> Exercise brief: Provide only the number of lines in the records below that include "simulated".

> Records to use:
■ ■ ■ ■ ■ ■ ■

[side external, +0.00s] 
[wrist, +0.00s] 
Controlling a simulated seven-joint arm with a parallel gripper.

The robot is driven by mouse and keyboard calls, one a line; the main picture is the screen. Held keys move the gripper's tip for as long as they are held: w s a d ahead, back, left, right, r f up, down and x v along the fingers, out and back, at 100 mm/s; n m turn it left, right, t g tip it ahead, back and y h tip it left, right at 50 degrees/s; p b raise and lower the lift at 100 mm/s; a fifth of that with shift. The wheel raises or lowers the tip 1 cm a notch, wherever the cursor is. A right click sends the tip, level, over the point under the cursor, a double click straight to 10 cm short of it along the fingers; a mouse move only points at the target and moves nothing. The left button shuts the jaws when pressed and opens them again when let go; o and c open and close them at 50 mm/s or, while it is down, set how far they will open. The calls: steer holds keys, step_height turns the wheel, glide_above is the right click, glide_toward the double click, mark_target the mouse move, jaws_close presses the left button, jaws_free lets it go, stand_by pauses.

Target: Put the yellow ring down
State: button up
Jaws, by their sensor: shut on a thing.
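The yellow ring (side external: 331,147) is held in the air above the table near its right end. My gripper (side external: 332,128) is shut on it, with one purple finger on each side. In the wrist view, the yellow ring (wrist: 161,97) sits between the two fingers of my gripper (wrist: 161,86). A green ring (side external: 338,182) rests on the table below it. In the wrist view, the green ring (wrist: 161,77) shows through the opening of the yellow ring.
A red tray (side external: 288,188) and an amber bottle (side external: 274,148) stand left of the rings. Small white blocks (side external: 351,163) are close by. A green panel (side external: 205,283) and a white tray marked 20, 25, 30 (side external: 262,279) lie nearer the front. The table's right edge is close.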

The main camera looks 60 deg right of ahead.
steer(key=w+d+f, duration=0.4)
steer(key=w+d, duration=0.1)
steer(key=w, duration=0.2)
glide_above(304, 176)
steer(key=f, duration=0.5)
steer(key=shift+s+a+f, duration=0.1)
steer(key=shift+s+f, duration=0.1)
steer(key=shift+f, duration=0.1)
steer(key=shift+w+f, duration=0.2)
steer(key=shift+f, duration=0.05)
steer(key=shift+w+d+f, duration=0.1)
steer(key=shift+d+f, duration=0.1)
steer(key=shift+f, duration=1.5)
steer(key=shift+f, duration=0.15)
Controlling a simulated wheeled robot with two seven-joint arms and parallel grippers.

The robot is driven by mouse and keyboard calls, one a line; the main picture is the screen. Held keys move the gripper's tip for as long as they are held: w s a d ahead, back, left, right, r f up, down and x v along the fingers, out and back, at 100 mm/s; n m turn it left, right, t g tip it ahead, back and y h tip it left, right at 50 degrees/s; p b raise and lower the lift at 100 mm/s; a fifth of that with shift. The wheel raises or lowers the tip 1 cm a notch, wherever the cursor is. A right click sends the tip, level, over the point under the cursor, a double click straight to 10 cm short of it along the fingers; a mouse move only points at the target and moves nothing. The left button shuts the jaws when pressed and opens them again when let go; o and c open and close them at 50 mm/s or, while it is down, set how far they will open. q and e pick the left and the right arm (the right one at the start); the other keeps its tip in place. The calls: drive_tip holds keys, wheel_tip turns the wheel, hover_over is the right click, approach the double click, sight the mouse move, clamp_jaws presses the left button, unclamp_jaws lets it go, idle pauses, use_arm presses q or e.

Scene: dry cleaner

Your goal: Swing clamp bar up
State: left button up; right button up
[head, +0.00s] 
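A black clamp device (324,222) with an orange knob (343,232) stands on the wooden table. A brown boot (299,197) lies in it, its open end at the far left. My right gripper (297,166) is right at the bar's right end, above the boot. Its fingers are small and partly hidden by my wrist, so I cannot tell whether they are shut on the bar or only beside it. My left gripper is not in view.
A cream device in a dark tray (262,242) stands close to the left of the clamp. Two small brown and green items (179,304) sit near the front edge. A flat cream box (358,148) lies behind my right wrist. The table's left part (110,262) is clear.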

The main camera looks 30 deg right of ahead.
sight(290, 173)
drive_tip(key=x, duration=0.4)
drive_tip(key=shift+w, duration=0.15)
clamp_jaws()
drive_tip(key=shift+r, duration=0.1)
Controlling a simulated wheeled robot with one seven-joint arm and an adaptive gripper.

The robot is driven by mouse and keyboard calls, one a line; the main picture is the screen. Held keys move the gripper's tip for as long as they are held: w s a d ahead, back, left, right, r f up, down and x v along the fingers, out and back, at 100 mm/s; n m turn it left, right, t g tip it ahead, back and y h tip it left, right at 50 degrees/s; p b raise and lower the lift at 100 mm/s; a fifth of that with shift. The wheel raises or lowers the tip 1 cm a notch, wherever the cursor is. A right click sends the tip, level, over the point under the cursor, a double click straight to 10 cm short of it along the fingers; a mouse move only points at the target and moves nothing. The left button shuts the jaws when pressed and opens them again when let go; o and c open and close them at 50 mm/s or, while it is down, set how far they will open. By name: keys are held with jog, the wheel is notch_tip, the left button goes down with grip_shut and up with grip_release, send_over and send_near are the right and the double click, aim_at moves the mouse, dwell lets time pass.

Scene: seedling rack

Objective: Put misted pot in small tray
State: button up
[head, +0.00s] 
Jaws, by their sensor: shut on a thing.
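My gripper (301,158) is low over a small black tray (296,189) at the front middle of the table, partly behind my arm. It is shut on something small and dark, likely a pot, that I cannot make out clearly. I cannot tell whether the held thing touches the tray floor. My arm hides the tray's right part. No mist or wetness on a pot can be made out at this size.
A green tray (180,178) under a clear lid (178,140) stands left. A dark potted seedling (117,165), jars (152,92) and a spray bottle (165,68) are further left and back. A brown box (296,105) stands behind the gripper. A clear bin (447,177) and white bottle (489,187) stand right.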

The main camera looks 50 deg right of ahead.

■ ■ ■ ■ ■ ■ ■

> Solution to this exercise: 3